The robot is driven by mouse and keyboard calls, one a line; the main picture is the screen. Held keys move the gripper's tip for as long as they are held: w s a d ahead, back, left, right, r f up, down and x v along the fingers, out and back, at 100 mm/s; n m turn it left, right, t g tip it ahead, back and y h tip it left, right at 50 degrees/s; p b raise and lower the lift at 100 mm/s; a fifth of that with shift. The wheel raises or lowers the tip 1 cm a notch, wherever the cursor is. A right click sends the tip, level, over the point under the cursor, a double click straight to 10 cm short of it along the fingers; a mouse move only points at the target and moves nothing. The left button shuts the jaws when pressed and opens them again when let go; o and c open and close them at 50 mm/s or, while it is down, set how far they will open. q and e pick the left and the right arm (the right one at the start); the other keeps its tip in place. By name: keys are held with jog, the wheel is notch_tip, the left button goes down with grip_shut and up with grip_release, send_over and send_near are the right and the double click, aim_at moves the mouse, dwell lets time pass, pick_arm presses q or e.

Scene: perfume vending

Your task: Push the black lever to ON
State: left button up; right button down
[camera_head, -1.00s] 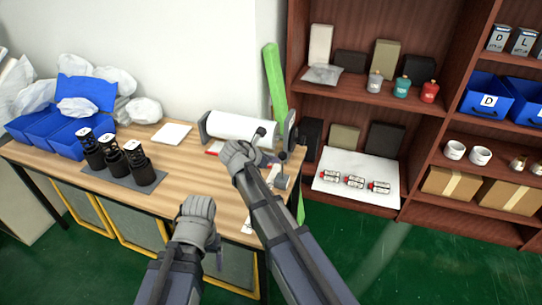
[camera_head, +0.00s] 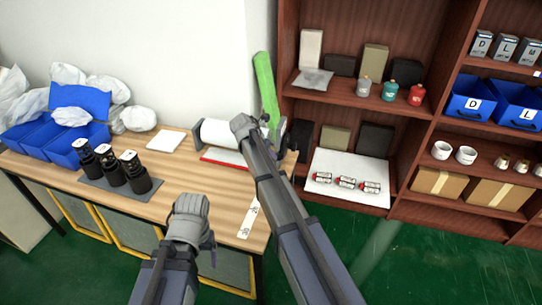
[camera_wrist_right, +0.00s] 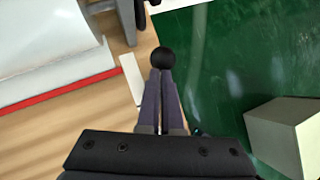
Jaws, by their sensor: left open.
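The black lever's round knob (camera_wrist_right: 163,58) shows in the right wrist view, right at the tips of my right gripper (camera_wrist_right: 163,74). The two right fingers lie close together, with the knob just beyond their ends. I cannot tell whether they touch it. The lever's shaft and any ON mark are hidden. In the head view my right arm covers most of the spot at the table's right end, beside the white roll. My left gripper (camera_head: 208,243) hangs in front of the table, away from the lever; its open fingers are mostly hidden behind the wrist.
The white roll (camera_head: 220,133) with a red-edged base stands at the back of the wooden table (camera_head: 165,185). Black bottles (camera_head: 112,166) stand on a grey mat at left, near blue bins (camera_head: 45,138). A shelf (camera_head: 345,93) stands at right. The table's middle is clear.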

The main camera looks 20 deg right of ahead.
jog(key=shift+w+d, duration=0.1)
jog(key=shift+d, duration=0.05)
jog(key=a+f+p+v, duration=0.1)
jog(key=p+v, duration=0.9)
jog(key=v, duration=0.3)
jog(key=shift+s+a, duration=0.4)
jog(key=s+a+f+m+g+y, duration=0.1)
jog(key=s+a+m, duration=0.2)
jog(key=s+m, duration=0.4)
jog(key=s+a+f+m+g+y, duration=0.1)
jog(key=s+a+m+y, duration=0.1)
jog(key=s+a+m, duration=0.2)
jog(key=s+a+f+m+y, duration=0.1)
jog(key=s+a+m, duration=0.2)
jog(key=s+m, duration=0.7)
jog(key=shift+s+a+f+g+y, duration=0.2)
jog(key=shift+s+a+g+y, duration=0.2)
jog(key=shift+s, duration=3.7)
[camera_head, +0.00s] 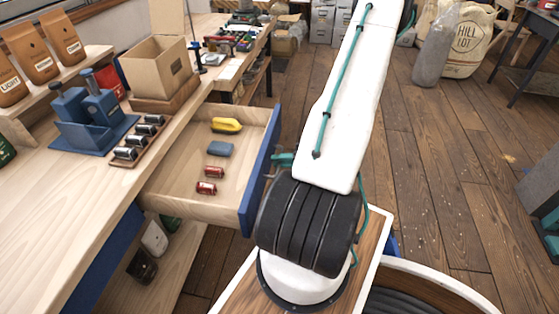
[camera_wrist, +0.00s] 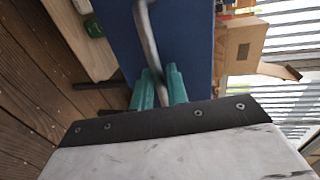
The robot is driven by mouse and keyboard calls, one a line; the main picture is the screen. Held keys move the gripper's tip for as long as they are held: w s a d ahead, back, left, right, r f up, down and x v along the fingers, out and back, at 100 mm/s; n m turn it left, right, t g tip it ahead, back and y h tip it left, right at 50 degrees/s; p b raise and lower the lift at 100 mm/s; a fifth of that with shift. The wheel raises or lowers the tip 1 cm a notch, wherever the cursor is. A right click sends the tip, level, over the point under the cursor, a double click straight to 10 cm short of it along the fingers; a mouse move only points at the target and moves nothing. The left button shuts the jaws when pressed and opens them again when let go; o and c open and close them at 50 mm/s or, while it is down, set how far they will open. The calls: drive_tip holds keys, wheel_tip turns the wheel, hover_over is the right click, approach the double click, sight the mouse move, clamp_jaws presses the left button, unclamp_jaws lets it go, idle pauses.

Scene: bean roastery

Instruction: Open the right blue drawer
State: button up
________________
Exercise aim: Repeat each entry exactly as it appears; skip any picture.

The answer:
The robot is driven by mouse and keyboard calls, one a line; the main picture is the screen. Held keys move the gripper's tip for as long as they are held: w s a d ahead, back, left, right, r f up, down and x v along the fingers, out and back, at 100 mm/s; n m turn it left, right, t g tip it ahead, back and y h tip it left, right at 50 degrees/s; p b raise and lower the lift at 100 mm/s; a fifth of that with shift. The wheel raises or lowers the tip 1 cm a notch, wherever the cursor is. A right click sends the tip, level, over the point under the cursor, a double click straight to 10 cm short of it along the fingers; a mouse move only points at the target and moves nothing. The left button shuts the jaws when pressed and opens them again when let go; o and c open and close them at 50 mm/s or, while it is down, set how far they will open. q and e pick the left and the right arm (the right one at the start); the other keeps its tip in place. By name: keys are held with jog, the wheel is notch_tip, the left button goes down with grip_shut and up with grip_release, send_over and send_near are the right and the double click, aim_at moves the mouse, dwell lets time pass, pick_arm presses q or e.

Scene: perfume vending

Your task: Push the black lever to ON
State: left button up; right button down
[camera_head, -1.00s] 
[camera_head, +0.00s] 
[camera_wrist_right, +0.00s] 
Jaws, by their sensor: left open.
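The black lever's round knob (camera_wrist_right: 163,58) shows in the right wrist view, right at the tips of my right gripper (camera_wrist_right: 163,74). The two right fingers lie close together, with the knob just beyond their ends. I cannot tell whether they touch it. The lever's shaft and any ON mark are hidden. In the head view my right arm covers most of the spot at the table's right end, beside the white roll. My left gripper (camera_head: 208,243) hangs in front of the table, away from the lever; its open fingers are mostly hidden behind the wrist.
The white roll (camera_head: 220,133) with a red-edged base stands at the back of the wooden table (camera_head: 165,185). Black bottles (camera_head: 112,166) stand on a grey mat at left, near blue bins (camera_head: 45,138). A shelf (camera_head: 345,93) stands at right. The table's middle is clear.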

The main camera looks 20 deg right of ahead.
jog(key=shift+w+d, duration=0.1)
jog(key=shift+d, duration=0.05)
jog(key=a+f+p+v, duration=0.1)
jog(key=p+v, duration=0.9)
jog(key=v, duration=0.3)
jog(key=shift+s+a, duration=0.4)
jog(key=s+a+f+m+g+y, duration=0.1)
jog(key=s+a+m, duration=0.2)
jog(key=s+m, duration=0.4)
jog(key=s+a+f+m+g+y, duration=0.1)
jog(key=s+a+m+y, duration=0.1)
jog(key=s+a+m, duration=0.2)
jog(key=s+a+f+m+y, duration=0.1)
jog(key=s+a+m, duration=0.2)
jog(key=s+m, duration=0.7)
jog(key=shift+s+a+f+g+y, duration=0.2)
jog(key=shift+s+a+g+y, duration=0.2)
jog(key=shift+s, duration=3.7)
[camera_head, +0.00s] 
[camera_wrist, +0.00s] 
The robot is driven by mouse and keyboard calls, one a line; the main picture is the screen. Held keys move the gripper's tip for as long as they are held: w s a d ahead, back, left, right, r f up, down and x v along the fingers, out and back, at 100 mm/s; n m turn it left, right, t g tip it ahead, back and y h tip it left, right at 50 degrees/s; p b raise and lower the lift at 100 mm/s; a fifth of that with shift. The wheel raises or lowers the tip 1 cm a notch, wherever the cursor is. A right click sends the tip, level, over the point under the cursor, a double click straight to 10 cm short of it along the fingers; a mouse move only points at the target and moves nothing. The left button shuts the jaws when pressed and opens them again when let go; o and c open and close them at 50 mm/s or, while it is down, set how far they will open. The calls: drive_tip holds keys, wheel_tip turns the wheel, hover_over is the right click, approach the double click, sight the mouse move, clamp_jaws presses the left button, unclamp_jaws lets it go, idle pauses.

Scene: bean roastery

Instruction: Open the right blue drawer
State: button up

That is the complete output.